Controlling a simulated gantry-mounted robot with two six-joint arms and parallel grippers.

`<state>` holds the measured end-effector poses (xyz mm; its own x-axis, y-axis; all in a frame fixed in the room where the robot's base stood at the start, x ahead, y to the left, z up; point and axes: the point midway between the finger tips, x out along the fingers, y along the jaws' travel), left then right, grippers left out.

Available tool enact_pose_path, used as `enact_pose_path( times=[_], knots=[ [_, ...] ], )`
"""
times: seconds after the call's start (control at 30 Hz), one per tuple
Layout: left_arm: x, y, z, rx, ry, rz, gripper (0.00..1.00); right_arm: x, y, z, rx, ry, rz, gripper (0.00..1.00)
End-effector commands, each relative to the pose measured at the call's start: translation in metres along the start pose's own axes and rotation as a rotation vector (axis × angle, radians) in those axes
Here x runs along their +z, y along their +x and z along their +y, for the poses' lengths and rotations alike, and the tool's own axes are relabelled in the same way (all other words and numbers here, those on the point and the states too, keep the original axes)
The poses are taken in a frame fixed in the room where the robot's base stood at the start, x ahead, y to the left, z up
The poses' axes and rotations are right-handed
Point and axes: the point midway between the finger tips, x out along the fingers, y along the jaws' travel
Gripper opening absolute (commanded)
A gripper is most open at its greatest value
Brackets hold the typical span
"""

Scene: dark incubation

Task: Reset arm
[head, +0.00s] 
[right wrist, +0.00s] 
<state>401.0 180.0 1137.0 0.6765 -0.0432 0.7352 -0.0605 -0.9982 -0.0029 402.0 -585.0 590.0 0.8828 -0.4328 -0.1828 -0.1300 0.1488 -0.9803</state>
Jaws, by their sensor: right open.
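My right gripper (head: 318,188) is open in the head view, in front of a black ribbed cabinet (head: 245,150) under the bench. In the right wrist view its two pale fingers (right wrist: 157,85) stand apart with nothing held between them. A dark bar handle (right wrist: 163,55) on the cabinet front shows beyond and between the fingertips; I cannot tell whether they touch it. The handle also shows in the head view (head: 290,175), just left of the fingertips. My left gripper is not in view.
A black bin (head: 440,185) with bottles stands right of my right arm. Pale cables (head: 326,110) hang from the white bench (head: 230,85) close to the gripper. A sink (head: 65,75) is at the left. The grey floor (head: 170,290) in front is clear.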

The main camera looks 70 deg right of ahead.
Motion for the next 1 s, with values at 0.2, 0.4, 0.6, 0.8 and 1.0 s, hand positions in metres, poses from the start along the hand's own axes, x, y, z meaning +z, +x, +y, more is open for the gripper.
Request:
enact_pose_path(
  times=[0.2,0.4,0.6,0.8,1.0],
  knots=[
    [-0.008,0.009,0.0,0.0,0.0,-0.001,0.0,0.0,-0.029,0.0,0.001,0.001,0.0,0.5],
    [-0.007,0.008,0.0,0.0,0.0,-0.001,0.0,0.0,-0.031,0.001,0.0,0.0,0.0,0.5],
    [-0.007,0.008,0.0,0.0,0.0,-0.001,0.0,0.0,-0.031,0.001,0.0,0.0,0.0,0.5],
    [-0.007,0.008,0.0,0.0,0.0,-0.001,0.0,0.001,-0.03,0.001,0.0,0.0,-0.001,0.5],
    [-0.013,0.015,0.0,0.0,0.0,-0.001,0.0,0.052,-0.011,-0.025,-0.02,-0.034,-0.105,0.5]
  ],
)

● ● ● ●

### [INSTRUCTION]
Repeat the preceding lines exactly, please, every one of them.

### [COMPLETE RESPONSE]
Controlling a simulated gantry-mounted robot with two six-joint arms and parallel grippers.

`<state>` holds the measured end-effector poses (xyz mm; its own x-axis, y-axis; all in a frame fixed in the room where the robot's base stood at the start, x ahead, y to the left, z up; point and axes: the point midway between the finger tips, x out along the fingers, y along the jaws' travel), left then right, grippers left out.

Available tool enact_pose_path, used as `enact_pose_path( times=[_], knots=[ [_, ...] ], )`
"""
times: seconds after the call's start (control at 30 Hz), one per tuple
Layout: left_arm: x, y, z, rx, ry, rz, gripper (0.00..1.00); right_arm: x, y, z, rx, ry, rz, gripper (0.00..1.00)
End-effector commands, each relative to the pose measured at the call's start: translation in metres along the start pose's own axes and rotation as a rotation vector (axis × angle, radians) in those axes
Here x runs along their +z, y along their +x and z along their +y, for the poses' lengths and rotations alike, and the tool's own axes are relabelled in the same way (all other words and numbers here, those on the point and the states too, keep the original axes)
The poses are taken in a frame fixed in the room where the robot's base stood at the start, x ahead, y to the left, z up
The poses' axes and rotations are right-handed
Point and axes: the point midway between the finger tips, x out along the fingers, y along the jaws' travel
Gripper opening absolute (commanded)
A gripper is most open at its greatest value
Brackets hold the typical span
"""

Scene: dark incubation

Task: Reset arm
[head, +0.00s] 
[right wrist, +0.00s] 
<state>401.0 180.0 1137.0 0.6765 -0.0432 0.7352 -0.0605 -0.9982 -0.0029 402.0 -585.0 590.0 0.8828 -0.4328 -0.1828 -0.1300 0.1488 -0.9803</state>
Jaws, by their sensor: right open.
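My right gripper (head: 318,188) is open in the head view, in front of a black ribbed cabinet (head: 245,150) under the bench. In the right wrist view its two pale fingers (right wrist: 157,85) stand apart with nothing held between them. A dark bar handle (right wrist: 163,55) on the cabinet front shows beyond and between the fingertips; I cannot tell whether they touch it. The handle also shows in the head view (head: 290,175), just left of the fingertips. My left gripper is not in view.
A black bin (head: 440,185) with bottles stands right of my right arm. Pale cables (head: 326,110) hang from the white bench (head: 230,85) close to the gripper. A sink (head: 65,75) is at the left. The grey floor (head: 170,290) in front is clear.

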The main camera looks 70 deg right of ahead.
Motion for the next 1 s, with values at 0.2, 0.4, 0.6, 0.8 and 1.0 s, hand positions in metres, poses from the start along the hand's own axes, x, y, z meaning +z, +x, +y, more is open for the gripper.
Request:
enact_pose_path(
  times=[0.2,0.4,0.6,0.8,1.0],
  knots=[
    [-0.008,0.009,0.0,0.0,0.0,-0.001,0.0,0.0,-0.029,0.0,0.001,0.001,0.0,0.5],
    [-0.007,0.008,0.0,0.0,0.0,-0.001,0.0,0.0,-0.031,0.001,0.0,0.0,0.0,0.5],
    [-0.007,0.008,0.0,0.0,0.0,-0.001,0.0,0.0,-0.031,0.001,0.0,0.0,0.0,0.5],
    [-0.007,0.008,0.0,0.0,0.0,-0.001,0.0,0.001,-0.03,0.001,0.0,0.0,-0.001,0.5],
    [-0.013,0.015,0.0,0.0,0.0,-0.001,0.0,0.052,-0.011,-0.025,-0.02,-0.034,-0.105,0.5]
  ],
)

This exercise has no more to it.